J’ai bien écrit plus haut : « deux langues qui sont étrangères » aux élèves alsaciens. Il y aurait de la folie à vouloir prétendre que le dialecte alsacien n’est pas étroitement apparenté au haut allemand. Cependant, dans la structure et la prononciation des mots, comme dans la syntaxe, il s’en écarte d’une manière appréciable. Il ne fut jamais une langue écrite. Il ne pouvait pas l’être, car il varie de canton à canton, voire de commune à commune. Prenons quelques exemples. En allemand, on dit herauf, herah, daneben (en haut, en bas, à côté). Cela devient à Colmar nûff, nâ, dernâwe, à Mulhouse, ôffe, dwa, âne. Le Bub (garçonnet) allemand se transforme à Strasbourg en Beu, dans le Haut-Rhin en Bûa. Kerich (église) du reste du pays se prononce dans le Sundgau Chelche (avec ch fortement guttural). Le Haut-Rhinois comprend à peine le Paezer, l’habitant des environs de Wissembourg et de Bitsch. Je signalerai encore une particularité très curieuse. Jusqu’en 1914, les Alsaciens avaient continué, malgré la complication que cette habitude introduisait dans les relations commerciales, à compter en francs et en sous. Chose singulière et qui prouve combien les coutumes locales étaient tenaces, le franc était resté la « livre » d’autrefois. Dans les ventes publiques, le notaire touchait la « superlivre » (le décime).
Ce qui ne saurait être nié, c’est que, pour l’Allemand du Nord, le dialecte alsacien est incompréhensible. Lui-même ne pourrait se faire entendre par un Alsacien qui n’aurait pas fréquenté l’école allemande.
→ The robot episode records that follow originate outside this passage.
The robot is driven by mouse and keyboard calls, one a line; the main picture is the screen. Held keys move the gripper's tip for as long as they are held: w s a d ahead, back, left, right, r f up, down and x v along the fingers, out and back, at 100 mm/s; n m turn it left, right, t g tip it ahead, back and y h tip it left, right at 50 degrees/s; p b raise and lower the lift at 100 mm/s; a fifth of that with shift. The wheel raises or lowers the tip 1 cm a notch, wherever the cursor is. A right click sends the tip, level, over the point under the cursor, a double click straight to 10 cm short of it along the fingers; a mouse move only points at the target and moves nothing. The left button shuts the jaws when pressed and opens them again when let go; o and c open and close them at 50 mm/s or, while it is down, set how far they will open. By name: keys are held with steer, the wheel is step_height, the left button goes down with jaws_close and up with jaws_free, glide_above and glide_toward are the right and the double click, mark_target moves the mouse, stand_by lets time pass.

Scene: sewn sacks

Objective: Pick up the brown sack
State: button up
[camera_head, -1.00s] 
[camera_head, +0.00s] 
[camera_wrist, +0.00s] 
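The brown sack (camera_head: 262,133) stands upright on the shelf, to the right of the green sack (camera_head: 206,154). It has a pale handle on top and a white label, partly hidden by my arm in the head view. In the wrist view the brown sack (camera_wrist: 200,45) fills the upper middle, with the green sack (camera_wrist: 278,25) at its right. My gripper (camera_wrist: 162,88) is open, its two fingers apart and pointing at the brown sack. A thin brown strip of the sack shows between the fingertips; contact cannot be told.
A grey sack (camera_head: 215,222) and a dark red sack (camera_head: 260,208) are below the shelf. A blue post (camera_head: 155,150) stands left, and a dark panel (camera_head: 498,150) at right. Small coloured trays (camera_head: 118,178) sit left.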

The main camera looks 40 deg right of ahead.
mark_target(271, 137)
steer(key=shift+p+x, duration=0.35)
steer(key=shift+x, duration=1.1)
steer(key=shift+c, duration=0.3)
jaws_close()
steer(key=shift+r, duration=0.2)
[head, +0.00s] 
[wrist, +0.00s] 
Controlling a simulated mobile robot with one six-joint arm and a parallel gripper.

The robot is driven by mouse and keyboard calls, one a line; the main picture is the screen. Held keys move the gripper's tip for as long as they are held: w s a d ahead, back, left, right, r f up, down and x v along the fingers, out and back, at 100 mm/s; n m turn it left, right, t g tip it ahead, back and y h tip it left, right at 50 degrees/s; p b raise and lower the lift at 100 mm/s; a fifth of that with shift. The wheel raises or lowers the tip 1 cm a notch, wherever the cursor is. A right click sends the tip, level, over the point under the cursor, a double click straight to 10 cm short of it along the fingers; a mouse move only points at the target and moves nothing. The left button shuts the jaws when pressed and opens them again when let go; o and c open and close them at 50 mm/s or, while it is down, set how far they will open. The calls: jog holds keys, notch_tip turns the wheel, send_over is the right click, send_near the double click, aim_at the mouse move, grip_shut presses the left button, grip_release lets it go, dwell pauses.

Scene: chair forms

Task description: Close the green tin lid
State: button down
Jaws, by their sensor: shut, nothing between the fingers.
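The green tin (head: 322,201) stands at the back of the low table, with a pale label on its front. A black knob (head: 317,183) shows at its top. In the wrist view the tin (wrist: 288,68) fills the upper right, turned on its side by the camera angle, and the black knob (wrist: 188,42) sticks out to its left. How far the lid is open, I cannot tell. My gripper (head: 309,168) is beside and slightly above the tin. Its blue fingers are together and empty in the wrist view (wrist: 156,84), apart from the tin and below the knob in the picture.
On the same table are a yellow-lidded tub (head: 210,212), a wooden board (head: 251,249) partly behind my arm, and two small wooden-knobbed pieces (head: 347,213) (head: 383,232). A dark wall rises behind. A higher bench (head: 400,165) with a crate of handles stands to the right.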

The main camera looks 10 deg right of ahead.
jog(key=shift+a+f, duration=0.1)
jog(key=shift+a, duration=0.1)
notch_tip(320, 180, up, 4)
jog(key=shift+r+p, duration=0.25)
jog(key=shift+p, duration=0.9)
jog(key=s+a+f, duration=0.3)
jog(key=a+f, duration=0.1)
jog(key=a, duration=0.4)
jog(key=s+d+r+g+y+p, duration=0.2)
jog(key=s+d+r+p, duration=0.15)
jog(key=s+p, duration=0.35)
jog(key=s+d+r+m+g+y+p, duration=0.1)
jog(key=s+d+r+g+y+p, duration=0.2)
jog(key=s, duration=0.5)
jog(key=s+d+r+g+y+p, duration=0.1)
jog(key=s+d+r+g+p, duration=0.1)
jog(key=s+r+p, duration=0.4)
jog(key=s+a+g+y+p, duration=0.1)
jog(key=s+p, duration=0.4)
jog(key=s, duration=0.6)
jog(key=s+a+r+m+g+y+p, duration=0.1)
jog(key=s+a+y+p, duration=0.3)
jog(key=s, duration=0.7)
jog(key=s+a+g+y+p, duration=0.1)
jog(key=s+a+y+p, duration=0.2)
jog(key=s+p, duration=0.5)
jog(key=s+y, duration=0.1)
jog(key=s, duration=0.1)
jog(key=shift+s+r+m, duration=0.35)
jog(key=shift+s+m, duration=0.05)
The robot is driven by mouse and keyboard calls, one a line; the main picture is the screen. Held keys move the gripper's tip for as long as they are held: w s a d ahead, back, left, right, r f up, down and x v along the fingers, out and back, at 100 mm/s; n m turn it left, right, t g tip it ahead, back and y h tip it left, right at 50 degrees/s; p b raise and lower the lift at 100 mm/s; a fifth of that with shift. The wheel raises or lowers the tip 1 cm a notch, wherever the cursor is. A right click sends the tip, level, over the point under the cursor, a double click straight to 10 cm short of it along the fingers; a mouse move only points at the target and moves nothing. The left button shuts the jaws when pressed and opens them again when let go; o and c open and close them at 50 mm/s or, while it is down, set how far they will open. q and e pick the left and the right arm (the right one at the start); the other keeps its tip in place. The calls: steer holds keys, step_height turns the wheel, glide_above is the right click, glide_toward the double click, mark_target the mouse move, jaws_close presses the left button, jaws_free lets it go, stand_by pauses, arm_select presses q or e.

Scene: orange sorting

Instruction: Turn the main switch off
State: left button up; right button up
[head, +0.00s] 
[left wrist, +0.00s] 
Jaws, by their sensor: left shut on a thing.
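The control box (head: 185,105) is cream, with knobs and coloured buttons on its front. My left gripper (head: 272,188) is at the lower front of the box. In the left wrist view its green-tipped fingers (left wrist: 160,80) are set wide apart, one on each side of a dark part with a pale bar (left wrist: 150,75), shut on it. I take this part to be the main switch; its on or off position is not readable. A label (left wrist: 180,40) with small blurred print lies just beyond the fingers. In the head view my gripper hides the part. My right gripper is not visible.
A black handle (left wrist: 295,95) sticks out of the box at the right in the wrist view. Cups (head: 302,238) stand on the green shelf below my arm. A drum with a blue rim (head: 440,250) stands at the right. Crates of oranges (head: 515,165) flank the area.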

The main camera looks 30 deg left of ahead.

Le dialecte renferme encore un grand nombre de mots étrangers plus ou moins déformés. On y trouve par exemple des verbes français conjugués à l’allemande. Toutes les invasions (et Dieu sait si elles furent nombreuses dans nos deux provinces de l’Est) ont déposé quelques alluvions linguistiques dans cet idiome accueillant. La prononciation est également singulière. Toutes les voyelles ont un son franc et un son atténué. Le « oui » du Haut-Rhin n’est pas le ja allemand, il pourrait se figurer par jô, encore l’ô marquerait-il un son intermédiaire entre a et o. De même certaines consonnes, particulièrement les labiales et les dentales, manquent de netteté. B et p, t et d se distinguent à peine l’un de l’autre, si même ils peuvent se distinguer. De là vient la difficulté que les Alsaciens éprouvent à prononcer normalement ces lettres dans les langues étrangères.
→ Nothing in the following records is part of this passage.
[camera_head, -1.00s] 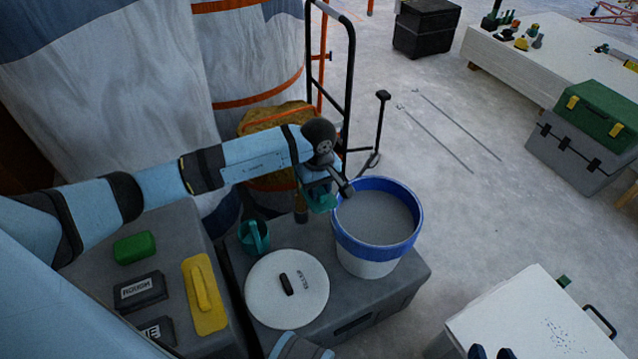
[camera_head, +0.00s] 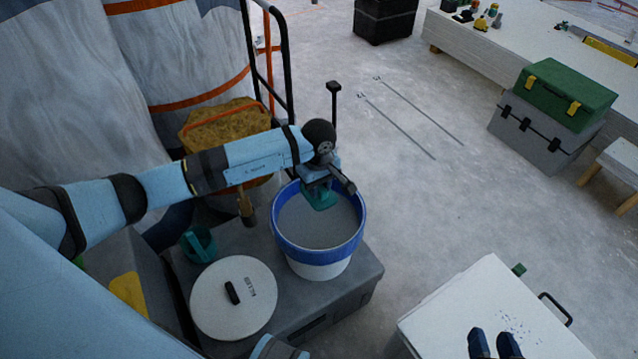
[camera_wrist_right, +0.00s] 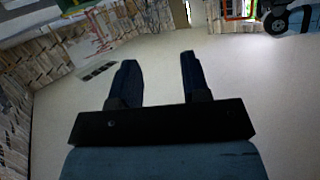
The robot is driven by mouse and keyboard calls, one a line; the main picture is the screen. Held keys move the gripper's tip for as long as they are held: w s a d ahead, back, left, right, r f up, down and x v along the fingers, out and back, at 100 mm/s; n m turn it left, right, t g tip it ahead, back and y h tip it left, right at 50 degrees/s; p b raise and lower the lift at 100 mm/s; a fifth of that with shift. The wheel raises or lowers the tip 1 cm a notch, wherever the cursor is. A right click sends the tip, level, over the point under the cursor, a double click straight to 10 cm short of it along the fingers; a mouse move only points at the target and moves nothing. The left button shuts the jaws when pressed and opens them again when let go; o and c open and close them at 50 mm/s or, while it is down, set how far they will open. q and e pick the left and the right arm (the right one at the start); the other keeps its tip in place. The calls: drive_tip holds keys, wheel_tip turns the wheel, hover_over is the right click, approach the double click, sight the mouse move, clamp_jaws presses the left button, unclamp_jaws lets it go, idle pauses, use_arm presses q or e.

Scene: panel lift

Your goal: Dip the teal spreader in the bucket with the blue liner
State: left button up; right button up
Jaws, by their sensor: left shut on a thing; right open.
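The bucket (camera_head: 312,256) is white with a blue liner over its rim and holds grey filling (camera_head: 295,225). It stands on a grey box. My left gripper (camera_head: 318,176) reaches in from the left and is shut on the teal spreader (camera_head: 321,199). The spreader hangs over the far part of the bucket's opening, in front of the grey filling in the head view. I cannot tell whether its lower edge touches the filling. My right gripper (camera_head: 495,343) shows only its dark blue fingers at the bottom edge. In the right wrist view its fingers (camera_wrist_right: 160,80) are apart and empty.
A white round lid (camera_head: 205,300) with a black handle and a teal jug (camera_head: 197,244) sit on the grey box (camera_head: 355,280) beside the bucket. A white-topped box (camera_head: 470,310) stands at lower right. Green and grey cases (camera_head: 568,90) stand further back. The floor between is clear.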

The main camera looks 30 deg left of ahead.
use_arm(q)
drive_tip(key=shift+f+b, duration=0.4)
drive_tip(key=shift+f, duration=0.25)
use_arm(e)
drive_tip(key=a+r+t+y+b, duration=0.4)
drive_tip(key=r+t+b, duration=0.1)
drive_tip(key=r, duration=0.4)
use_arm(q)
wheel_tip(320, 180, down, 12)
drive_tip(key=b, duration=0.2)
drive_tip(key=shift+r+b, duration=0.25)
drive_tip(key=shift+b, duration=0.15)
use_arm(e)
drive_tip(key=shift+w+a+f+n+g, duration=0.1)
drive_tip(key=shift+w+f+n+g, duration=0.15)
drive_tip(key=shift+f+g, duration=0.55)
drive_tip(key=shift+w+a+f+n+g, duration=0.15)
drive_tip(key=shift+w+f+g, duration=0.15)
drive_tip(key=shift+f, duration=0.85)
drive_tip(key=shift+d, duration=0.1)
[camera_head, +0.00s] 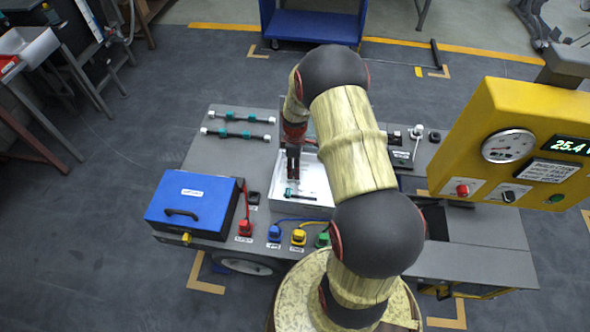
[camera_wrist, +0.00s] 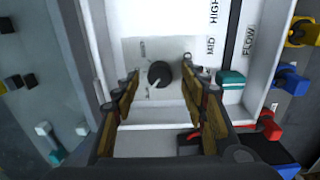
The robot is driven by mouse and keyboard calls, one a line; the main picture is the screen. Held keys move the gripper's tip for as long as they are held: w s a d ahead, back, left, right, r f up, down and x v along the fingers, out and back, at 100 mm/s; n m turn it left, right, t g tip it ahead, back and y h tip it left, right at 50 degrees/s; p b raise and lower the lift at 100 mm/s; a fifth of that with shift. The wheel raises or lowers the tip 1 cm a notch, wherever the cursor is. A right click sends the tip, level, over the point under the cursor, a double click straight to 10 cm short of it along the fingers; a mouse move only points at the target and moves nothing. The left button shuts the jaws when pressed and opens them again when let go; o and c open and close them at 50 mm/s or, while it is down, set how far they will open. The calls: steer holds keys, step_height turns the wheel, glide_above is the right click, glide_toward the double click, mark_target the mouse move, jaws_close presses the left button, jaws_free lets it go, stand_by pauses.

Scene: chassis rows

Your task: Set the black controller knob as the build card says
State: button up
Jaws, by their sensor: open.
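The black controller knob (camera_wrist: 160,74) is a round knob on a pale panel (camera_wrist: 135,50) in the wrist view. A light mark shows near its lower left edge. The word MID stands to its right and HIGH further up; a smaller label at its upper left is too blurred to read. My gripper (camera_wrist: 159,80) is open, one finger on each side of the knob, with gaps visible; whether the tips are level with it I cannot tell. In the head view my gripper (camera_head: 292,152) points down into the white open case (camera_head: 318,205); the knob cannot be made out there. No build card is clearly identifiable.
A blue box (camera_head: 190,204) stands left of the case. Red, blue, yellow and green connectors line the bench front, including a yellow one (camera_head: 298,236). A yellow console (camera_head: 530,140) with a gauge and a 25.4 display hangs at right. A FLOW strip (camera_wrist: 248,40) lies beside the panel.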

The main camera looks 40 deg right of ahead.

Autre singularité du dialecte alsacien. Idiome primitif, qui n’a presque pas évolué, dans sa contexture générale, au cours des siècles, il se prête mal à la discussion de sujets philosophiques. Il est en effet très riche en expressions pittoresques, en images naïves, en termes violents, quand on l’emploie pour les besoins de la vie matérielle, mais il est également d’une pauvreté désespérante quand on lui demande de traduire des idées abstraites. Si peu de langues sont plus caustiques et se prêtent mieux à l’ironie la plus mordante, il n’en est pas de moins sentimentale. C’est à peine croyable, mais le verbe « aimer » (en allemand lieben) n’y existe pas. Les auteurs qui ont essayé d’écrire des pièces de théâtre en dialecte nous ont donné des comédies fort amusantes. Aucun n’a eu le courage d’aborder le drame. Quand, dans les réunions publiques, nous nous servions du dialecte pour traiter des sujets politiques, nous étions constamment obligés de faire des appels à l’allemand littéraire, parce que nous ne trouvions pas dans notre langue d’expressions correspondantes. Mgr Korum, à l’époque où il était curé de la cathédrale de Strasbourg, donna quelques sermons en dialecte. Le succès en fut considérable ; mais l’orateur dut, lui aussi, faire des emprunts au haut allemand pour exprimer des pensées que le dialecte se refusait à traduire.
Ces oppositions n’ont fait que s’accentuer avec le temps. Tandis que le dialecte alsacien évoluait à peine, l’allemand des professeurs devenait cette langue savante, touffue, coupée d’incidents, où les mots abstraits abondent et où la pensée maîtresse reste suspendue jusqu’au verbe final. D’un côté, tout demeurait clarté et simplicité, de l’autre, tout devenait complication voulue. Ajoutez à cela que les habitudes des Allemands d’outre-Rhin sont très différentes de celles des Alsaciens et que, dès lors, même pour la désignation des objets les plus familiers, la terminologie n’est pas la même.
Il y a donc, entre l’allemand et le dialecte alsacien, plus que des différences de prononciation et de syntaxe, le génie même des deux langues varie. L’un est à l’autre ce que le français est au provençal.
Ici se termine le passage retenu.